The Upstanding Neighbourhoods group told Ms May about its work including the time activists quizzed and challenged radical preacher Anjem Choudary during a rally in Small Heath earlier this year.
Co-ordinator Kashan Amar said they had a network of 50,000 people who were helping to counter ISIS's hate-filled messages and other extremist groups.
Following interviews with hundreds of young Muslims in Sparkbrook, he said they had also built a profile of reasons why people were attracted to extremism.
Mr Amar said: "Religion is not very high up, it is just one of a number of factors, 15 in all, which also lead to substance abuse, sexual violence, guns and gangs."
The group's "Say No to Anjem Choudary" Facebook page has thousands of followers dedicated to challenging the preacher's narrative.
Mr Amar added: "We challenge him face to face when he comes to the city.
"He held a rally in Coventry Road during the election campaign. We had seven or eight people go down to challenge him - in particular, his claim that voting is anti-Islamic."
While meeting a wide range of groups at the Custard Factory in Digbeth, Ms May launched a new campaign for the Balsall Heath-based Odara network which offers advice and confidence-building support to women of all backgrounds.
The help ranges from supporting those who want to set up businesses, holding coffee mornings and helping individuals struggling with mental health problems or abuse.
Co-ordinator Aysha Iqbal Patel said: "We also work to raise awareness of extremism, grooming and abuse. There are still many women who aren't aware of those risks."
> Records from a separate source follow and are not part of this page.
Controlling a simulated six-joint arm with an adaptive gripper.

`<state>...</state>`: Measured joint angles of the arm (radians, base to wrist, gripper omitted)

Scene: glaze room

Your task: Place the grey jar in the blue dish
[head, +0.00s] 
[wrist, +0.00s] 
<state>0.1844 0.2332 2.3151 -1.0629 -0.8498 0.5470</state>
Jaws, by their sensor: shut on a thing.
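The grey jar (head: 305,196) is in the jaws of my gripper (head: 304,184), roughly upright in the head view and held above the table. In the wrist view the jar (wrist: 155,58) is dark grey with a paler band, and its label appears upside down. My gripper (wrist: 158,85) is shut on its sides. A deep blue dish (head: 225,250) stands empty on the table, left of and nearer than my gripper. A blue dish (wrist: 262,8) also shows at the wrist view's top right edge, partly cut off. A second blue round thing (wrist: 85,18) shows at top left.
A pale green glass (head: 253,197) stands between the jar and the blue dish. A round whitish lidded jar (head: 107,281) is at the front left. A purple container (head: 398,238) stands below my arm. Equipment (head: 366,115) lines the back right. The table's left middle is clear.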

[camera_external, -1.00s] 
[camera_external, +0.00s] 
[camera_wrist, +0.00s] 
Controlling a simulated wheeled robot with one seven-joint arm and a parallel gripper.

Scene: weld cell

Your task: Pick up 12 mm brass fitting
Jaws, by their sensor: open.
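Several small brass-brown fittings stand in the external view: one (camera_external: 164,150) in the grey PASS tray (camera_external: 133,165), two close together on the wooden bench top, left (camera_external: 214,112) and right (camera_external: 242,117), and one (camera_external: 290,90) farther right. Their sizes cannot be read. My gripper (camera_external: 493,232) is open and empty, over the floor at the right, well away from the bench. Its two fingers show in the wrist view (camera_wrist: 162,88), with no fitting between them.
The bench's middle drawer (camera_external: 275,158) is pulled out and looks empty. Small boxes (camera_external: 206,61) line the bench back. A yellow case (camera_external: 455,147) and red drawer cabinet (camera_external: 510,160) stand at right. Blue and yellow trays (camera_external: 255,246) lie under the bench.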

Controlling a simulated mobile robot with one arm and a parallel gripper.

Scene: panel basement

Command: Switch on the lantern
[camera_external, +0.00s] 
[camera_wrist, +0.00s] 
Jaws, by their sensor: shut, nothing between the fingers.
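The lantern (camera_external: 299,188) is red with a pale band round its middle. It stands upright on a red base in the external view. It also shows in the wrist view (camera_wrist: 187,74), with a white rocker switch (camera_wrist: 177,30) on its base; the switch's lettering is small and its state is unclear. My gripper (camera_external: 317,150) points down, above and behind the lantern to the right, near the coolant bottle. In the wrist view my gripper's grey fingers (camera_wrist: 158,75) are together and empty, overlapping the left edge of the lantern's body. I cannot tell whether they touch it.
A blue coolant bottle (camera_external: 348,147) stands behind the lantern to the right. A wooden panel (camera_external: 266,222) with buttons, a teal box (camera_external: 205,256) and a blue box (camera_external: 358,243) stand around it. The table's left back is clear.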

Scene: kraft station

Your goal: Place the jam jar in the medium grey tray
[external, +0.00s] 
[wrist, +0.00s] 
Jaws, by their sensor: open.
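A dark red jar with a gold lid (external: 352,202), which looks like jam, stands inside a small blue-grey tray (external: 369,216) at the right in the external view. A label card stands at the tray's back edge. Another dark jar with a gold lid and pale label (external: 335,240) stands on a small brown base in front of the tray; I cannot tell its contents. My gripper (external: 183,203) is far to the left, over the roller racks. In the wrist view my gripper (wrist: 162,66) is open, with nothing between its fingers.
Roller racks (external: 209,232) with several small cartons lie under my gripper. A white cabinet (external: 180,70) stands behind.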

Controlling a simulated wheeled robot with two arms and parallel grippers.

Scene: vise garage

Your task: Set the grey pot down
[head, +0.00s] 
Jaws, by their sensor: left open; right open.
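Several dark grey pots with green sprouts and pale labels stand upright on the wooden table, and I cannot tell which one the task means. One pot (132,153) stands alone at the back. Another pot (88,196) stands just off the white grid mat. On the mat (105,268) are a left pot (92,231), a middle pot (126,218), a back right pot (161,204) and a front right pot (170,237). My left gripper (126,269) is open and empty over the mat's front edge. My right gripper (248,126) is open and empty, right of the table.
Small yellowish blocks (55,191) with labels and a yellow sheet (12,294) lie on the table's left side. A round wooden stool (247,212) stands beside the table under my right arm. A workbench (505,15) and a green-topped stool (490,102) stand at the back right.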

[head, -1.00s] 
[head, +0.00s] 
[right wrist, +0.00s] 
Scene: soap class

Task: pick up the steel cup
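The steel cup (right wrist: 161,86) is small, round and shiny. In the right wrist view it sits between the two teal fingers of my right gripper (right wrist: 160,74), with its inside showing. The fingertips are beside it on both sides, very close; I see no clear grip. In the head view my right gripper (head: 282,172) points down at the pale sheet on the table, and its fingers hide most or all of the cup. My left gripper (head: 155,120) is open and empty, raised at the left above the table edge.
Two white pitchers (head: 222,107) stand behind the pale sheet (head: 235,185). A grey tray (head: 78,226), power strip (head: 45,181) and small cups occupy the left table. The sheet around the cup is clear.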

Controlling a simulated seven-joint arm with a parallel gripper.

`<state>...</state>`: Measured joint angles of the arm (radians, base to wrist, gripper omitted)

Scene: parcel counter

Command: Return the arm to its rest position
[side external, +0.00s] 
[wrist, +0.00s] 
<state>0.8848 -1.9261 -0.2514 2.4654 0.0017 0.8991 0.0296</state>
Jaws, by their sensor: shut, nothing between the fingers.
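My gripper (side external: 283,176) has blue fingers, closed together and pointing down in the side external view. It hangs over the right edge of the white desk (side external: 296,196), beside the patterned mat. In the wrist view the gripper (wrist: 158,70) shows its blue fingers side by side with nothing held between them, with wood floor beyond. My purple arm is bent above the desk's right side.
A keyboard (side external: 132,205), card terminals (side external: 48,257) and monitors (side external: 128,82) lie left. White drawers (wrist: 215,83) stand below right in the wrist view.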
The Home Secretary is to launch a new strategy in the autumn to tackle all forms of extremism, from Islamist groups like ISIS to neo-Nazi organisations.
She wanted to meet grass-roots organisations to discuss that strategy.
Ms May said, although the Government was looking at introducing disruption orders to tackle some groups, legislation was not the only answer.
She added: "It is about groups, as we have seen today - people in their communities, volunteers coming forward, working together in partnership because the Government can't do this on its own.
"It is important we tackle all those people who are trying to put barriers between us."